*TASK PROMPT:* Check each line of the records below and collect those holding "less".

*ENTRIES PROVIDED:*
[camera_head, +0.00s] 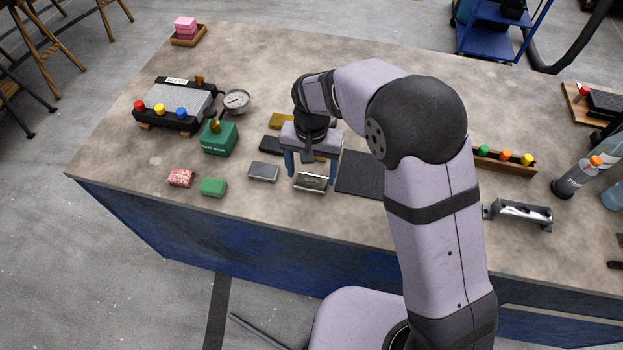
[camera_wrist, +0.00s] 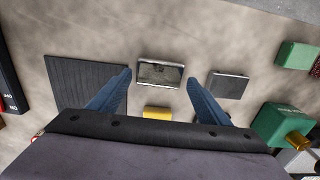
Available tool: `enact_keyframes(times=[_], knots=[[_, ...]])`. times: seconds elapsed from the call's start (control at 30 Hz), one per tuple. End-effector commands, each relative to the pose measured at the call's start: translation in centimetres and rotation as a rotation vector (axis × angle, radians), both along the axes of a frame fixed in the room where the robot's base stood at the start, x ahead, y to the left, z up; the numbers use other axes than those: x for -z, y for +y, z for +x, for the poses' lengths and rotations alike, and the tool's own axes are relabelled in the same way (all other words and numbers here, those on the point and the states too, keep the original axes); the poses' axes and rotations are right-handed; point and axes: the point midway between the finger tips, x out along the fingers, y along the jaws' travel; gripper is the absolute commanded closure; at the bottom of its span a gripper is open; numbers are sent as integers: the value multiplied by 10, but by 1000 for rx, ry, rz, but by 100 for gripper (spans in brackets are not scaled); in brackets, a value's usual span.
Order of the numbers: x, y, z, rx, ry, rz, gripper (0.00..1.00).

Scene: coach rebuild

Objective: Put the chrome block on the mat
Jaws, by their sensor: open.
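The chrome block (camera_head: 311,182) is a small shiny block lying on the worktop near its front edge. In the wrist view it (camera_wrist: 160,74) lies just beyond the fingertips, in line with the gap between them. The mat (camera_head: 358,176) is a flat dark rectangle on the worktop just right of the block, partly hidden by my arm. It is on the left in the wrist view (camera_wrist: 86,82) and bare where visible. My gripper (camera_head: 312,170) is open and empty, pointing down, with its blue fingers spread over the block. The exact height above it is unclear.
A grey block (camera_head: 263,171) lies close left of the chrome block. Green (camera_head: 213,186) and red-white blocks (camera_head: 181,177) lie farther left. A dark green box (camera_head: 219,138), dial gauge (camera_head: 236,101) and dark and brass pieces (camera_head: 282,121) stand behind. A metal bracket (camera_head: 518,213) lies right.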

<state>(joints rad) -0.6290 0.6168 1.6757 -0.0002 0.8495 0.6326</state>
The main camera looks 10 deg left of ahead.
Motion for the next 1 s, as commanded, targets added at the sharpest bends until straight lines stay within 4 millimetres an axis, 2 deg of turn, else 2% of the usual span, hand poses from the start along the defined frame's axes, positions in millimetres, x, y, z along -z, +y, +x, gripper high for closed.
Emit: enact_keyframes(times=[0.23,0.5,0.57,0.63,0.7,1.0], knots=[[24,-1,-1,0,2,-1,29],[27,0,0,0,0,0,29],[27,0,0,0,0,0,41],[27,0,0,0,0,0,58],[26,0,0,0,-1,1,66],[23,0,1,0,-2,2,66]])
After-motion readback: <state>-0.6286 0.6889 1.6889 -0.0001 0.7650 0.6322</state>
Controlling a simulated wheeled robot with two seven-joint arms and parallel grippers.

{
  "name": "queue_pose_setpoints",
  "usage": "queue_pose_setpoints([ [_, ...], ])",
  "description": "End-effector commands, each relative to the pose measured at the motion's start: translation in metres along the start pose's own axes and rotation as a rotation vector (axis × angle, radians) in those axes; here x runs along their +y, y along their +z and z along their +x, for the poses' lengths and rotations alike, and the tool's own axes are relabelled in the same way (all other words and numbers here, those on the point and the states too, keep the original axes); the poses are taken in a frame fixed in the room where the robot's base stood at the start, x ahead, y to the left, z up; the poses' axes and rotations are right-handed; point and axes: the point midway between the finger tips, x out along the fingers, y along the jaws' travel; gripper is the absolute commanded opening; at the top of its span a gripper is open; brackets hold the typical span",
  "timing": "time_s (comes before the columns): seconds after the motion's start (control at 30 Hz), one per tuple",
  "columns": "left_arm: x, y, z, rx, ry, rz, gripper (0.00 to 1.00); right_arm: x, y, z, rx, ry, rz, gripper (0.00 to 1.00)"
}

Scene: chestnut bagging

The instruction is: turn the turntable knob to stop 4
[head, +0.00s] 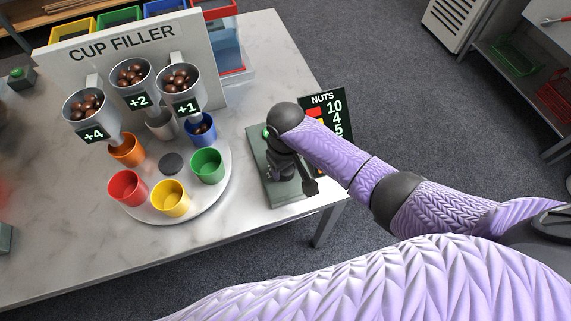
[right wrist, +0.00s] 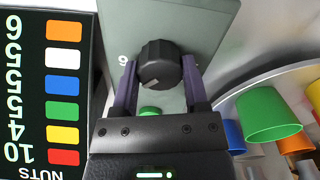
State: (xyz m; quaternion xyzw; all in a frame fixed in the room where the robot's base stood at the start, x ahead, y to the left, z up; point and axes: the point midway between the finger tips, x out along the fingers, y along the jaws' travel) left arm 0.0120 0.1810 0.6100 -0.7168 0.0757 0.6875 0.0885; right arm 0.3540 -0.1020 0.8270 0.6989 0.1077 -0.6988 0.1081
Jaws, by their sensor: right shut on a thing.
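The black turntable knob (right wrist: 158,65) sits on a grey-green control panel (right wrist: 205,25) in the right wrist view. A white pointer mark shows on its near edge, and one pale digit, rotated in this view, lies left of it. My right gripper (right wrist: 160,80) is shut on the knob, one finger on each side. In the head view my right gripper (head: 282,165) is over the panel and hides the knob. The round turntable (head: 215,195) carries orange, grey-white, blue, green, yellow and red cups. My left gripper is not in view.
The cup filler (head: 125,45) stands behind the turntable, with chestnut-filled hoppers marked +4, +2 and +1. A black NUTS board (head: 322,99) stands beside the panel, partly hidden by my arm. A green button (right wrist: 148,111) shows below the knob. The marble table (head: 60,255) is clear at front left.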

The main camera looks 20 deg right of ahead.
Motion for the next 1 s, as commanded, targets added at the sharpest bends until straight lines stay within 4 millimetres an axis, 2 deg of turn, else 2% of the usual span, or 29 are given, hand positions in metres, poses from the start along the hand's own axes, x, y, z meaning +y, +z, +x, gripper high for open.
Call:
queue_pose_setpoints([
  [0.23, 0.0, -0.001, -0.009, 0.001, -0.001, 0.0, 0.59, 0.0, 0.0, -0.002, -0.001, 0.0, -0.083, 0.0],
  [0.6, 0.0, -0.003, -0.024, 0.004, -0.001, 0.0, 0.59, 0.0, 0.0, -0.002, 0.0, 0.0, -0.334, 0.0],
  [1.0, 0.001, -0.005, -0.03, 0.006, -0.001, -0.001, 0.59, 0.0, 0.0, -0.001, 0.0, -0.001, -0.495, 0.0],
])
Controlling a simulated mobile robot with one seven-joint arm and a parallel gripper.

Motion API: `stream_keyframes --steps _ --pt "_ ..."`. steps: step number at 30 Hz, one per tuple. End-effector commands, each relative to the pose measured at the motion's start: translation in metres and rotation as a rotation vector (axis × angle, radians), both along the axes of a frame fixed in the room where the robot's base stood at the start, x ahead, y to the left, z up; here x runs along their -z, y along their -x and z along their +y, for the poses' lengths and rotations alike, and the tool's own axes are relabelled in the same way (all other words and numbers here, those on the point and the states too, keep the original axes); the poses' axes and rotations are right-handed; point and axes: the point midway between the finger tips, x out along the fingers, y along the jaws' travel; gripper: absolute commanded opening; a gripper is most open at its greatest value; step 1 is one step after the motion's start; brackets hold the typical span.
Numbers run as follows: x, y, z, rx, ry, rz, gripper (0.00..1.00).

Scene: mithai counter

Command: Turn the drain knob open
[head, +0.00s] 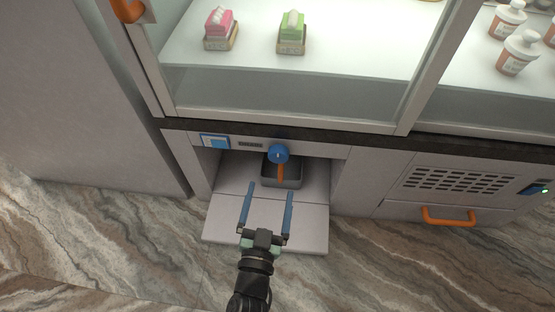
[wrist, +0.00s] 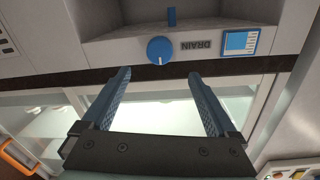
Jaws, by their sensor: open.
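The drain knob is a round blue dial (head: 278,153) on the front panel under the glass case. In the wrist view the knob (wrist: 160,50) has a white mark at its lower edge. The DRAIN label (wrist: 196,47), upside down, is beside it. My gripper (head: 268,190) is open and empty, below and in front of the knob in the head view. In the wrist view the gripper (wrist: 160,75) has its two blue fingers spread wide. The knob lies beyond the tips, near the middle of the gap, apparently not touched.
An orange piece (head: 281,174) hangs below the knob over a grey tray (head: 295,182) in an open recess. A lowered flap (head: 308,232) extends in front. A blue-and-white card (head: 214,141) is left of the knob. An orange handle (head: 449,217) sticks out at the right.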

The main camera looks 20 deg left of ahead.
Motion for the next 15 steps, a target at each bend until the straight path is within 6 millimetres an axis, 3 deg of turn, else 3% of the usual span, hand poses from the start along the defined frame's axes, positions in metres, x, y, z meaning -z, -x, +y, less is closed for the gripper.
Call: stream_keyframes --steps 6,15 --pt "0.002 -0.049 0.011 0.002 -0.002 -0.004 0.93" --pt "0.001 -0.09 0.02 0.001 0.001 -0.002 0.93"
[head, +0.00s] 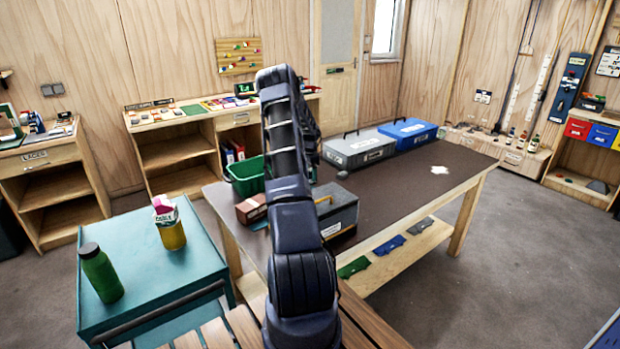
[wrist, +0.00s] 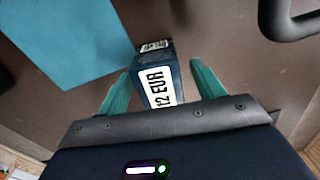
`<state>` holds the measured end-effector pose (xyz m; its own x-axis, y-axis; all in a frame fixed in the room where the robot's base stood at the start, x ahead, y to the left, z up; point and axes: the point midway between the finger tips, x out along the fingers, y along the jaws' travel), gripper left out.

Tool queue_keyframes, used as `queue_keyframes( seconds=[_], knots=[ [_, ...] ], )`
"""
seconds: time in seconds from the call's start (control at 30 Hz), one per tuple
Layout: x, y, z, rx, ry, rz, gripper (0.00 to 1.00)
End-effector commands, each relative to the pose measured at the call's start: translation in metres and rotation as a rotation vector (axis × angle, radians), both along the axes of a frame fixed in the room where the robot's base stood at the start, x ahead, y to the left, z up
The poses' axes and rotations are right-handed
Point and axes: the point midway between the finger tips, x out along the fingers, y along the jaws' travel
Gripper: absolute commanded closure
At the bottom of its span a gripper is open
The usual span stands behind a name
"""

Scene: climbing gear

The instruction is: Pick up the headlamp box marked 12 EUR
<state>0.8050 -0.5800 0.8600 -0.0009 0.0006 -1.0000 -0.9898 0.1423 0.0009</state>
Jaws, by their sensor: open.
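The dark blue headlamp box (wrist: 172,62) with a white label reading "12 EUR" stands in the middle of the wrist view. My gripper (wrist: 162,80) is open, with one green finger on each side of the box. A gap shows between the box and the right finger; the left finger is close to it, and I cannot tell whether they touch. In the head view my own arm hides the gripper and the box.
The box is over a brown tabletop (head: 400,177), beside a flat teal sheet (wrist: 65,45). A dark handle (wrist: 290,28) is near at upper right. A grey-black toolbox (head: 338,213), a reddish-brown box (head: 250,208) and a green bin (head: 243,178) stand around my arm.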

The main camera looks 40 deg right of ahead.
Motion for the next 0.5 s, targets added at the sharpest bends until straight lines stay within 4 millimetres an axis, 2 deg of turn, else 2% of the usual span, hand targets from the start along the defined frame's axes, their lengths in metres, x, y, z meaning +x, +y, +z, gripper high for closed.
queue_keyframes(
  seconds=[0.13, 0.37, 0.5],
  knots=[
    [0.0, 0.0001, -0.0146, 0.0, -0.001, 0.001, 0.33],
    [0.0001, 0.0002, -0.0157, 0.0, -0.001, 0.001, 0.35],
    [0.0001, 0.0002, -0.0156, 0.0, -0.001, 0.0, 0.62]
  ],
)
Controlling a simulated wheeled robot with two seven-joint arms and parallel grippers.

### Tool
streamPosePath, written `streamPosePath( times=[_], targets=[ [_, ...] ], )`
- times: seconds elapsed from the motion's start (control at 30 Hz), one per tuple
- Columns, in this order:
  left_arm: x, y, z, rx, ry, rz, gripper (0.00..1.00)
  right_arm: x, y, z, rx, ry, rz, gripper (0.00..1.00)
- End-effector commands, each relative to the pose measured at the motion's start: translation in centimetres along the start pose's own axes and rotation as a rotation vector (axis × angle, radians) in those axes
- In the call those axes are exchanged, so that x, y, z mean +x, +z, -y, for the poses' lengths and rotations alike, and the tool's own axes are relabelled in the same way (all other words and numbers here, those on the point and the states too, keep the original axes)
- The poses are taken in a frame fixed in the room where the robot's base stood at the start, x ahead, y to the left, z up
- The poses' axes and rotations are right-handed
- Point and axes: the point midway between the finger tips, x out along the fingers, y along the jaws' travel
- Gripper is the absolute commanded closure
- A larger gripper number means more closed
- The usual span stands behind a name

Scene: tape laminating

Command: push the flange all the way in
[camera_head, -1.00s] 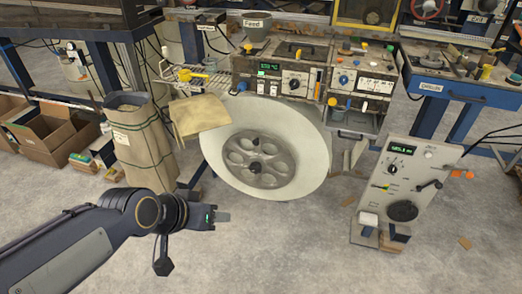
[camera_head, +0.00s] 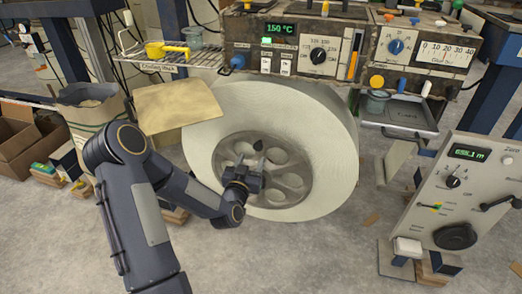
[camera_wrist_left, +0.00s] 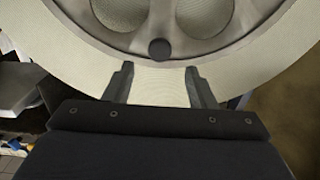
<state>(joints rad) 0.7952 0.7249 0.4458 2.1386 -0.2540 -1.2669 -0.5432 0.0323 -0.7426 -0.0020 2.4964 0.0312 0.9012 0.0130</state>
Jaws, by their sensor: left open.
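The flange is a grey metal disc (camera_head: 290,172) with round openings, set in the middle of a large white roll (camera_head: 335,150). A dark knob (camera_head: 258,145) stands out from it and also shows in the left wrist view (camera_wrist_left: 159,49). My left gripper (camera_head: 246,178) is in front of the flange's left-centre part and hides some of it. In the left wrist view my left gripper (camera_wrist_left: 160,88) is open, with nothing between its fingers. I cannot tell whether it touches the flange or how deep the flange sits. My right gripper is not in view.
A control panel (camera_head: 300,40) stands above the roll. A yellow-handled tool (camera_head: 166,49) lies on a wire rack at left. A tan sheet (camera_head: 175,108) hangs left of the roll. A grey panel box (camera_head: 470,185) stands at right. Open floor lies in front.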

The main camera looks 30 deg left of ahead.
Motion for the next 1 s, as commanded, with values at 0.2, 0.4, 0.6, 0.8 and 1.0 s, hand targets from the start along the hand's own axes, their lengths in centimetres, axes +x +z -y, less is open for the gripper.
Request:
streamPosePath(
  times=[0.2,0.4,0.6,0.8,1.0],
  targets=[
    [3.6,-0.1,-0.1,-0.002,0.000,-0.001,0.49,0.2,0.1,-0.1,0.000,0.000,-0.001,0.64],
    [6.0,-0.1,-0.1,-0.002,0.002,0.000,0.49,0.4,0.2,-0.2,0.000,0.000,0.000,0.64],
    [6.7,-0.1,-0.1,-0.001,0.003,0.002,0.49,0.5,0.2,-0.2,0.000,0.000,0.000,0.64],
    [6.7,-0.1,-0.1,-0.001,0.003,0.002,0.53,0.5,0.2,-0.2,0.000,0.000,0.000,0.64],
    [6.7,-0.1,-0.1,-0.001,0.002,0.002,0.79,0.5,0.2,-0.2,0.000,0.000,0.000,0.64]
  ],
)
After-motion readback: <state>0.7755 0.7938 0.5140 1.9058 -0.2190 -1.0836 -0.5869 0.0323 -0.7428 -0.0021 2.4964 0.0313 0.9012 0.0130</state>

*FULL OUTPUT:*
Motion for the next 15 steps, a target at each bend until the straight path is within 6 millimetres an axis, 3 deg of turn, else 3% of the usual span, hand poses from the start along the defined frame's axes, positions in metres, x, y, z meaning -z, -x, +y, less is closed for the gripper.
Motion for the next 1 s, as commanded, with values at 0.2, 0.4, 0.6, 0.8 and 1.0 s, hand targets from the start along the hand's own axes, their lengths in centimetres, axes +x +z -y, less is open for the gripper.

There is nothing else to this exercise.